Sets dynamic array to default state. If array contains already allocated memory array_terminate must be called first.

Initial capacity can be specified by n (count of elements). If n is greater than 0, needed memory is preallocated using specified allocator; otherwise no allocation is done.

It's usually enough to rely on default implicit initialization in case we don't need specify custom allocator or preallocate storage to specified n of entries.

File: array.bl

array_terminate

array_terminate :: fn (_arr: *[..]?T)  #inline

Release memory allocated by dynamic array. This function is supposed to be called when dynamic array is no longer needed. Passed dynamic array is set to default state also.

File: array.bl

array_push

array_push :: fn { impl_push_empty; impl_push; }

Append new value at the dynamic array end. New heap allocation is done here only in cases when there is not enough memory allocated to store all values. Returns pointer to the new appended element.

Note

When there is no element to push provided, function will just allocate memory for a new empty element without any initialization.

File: array.bl

array_push_all

array_push_all :: fn (_arr: *[..]?T, data: []T) 

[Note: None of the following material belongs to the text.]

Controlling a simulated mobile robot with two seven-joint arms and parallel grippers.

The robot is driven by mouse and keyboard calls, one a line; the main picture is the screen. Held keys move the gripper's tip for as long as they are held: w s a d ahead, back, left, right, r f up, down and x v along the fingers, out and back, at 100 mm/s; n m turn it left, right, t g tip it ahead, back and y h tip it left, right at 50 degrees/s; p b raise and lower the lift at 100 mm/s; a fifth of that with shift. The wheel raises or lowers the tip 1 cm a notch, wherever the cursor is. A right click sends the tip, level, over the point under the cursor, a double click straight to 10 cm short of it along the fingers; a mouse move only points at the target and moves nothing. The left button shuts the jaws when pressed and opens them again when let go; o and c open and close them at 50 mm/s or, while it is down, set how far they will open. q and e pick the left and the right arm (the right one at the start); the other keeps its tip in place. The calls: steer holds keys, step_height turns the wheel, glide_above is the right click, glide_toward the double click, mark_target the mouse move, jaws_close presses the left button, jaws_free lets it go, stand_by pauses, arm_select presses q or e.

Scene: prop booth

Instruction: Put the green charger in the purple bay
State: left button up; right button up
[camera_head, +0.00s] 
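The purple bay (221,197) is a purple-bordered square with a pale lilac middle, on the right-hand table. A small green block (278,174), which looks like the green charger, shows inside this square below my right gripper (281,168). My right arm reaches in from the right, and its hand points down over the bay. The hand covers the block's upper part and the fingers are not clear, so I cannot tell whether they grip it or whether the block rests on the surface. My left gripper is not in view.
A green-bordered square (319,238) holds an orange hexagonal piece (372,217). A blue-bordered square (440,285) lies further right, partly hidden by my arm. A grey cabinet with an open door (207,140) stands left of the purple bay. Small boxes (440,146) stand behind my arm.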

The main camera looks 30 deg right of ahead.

Append all data at the dynamic array end. New heap allocation is done here only in cases when there is not enough memory allocated to store all values. Does nothing when data.len < 1.

File: array.bl

array_pop

array_pop :: fn (_arr: *[..]?T, out : *T: ) bool #inline

Duplicate the last array element into out argument (if not null) and reduce the array length by one. Returs true in case the array is not empty.

File: array.bl

array_reserve

array_reserve :: fn (_arr: *[..]?T, n: s64)  #inline

Reserve heap memory for n elements in array. Does nothing in case the already allocaed block is large enough to hold n elements.

File: array.bl

array_erase

array_erase :: fn (_arr: *[..]?T, i: s64) 

Erase element on index i. Call to this function can cause reorderingof an dynamic array. Allocated memory is kept even if we erase entire dynamic array. Function invoke panic in case of index overflow.

File: array.bl

array_clear

array_clear :: fn (_arr: *[..]?T)  #inline

Erase all elements in dynamic array but keep allocated memory.